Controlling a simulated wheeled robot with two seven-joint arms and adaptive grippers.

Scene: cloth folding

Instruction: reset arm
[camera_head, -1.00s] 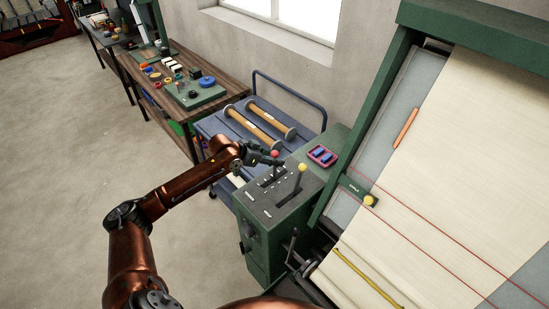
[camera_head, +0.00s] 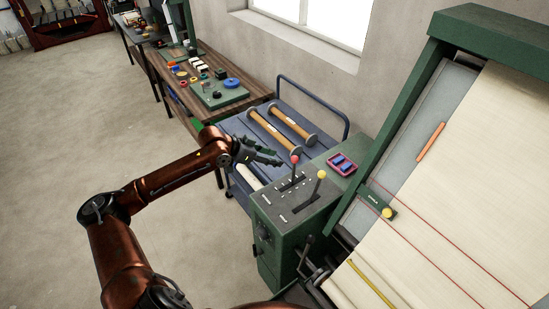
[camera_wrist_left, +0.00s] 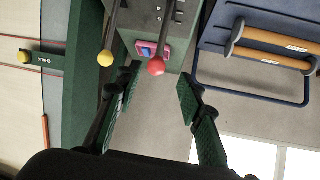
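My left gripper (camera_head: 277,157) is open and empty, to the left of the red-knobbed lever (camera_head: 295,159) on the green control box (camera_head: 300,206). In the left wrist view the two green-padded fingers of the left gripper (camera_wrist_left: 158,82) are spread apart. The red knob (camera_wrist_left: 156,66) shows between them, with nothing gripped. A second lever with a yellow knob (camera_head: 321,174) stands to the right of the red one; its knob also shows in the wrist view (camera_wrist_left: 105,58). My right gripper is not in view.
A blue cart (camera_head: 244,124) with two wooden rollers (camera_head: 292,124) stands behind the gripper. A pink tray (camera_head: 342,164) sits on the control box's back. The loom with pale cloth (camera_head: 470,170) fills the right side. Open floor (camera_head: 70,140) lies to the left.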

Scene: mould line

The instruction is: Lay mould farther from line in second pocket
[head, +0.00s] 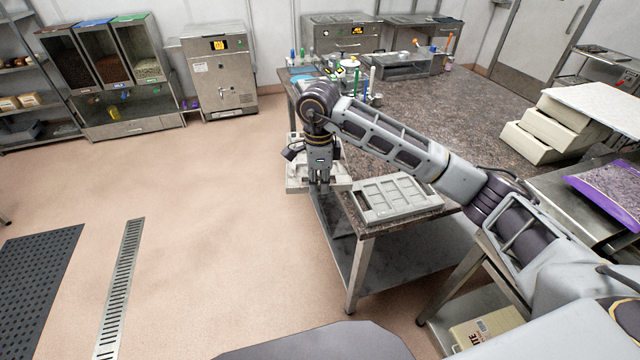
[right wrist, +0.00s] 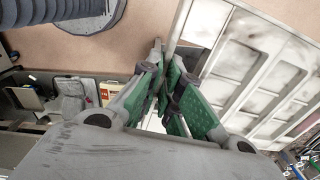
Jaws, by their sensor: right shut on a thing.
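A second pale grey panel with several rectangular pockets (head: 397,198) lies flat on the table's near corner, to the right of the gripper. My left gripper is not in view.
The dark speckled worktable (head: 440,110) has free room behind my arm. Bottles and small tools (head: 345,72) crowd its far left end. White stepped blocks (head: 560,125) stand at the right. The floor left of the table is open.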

**The task:** Leave out all pictures and extract exactly the lines from the line with "Scene: mould line" through the end of the material.

**Complete output:**
Scene: mould line

The instruction is: Lay mould farther from line in second pocket
[head, +0.00s] 
[right wrist, +0.00s] 
Jaws, by their sensor: right shut on a thing.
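A second pale grey panel with several rectangular pockets (head: 397,198) lies flat on the table's near corner, to the right of the gripper. My left gripper is not in view.
The dark speckled worktable (head: 440,110) has free room behind my arm. Bottles and small tools (head: 345,72) crowd its far left end. White stepped blocks (head: 560,125) stand at the right. The floor left of the table is open.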

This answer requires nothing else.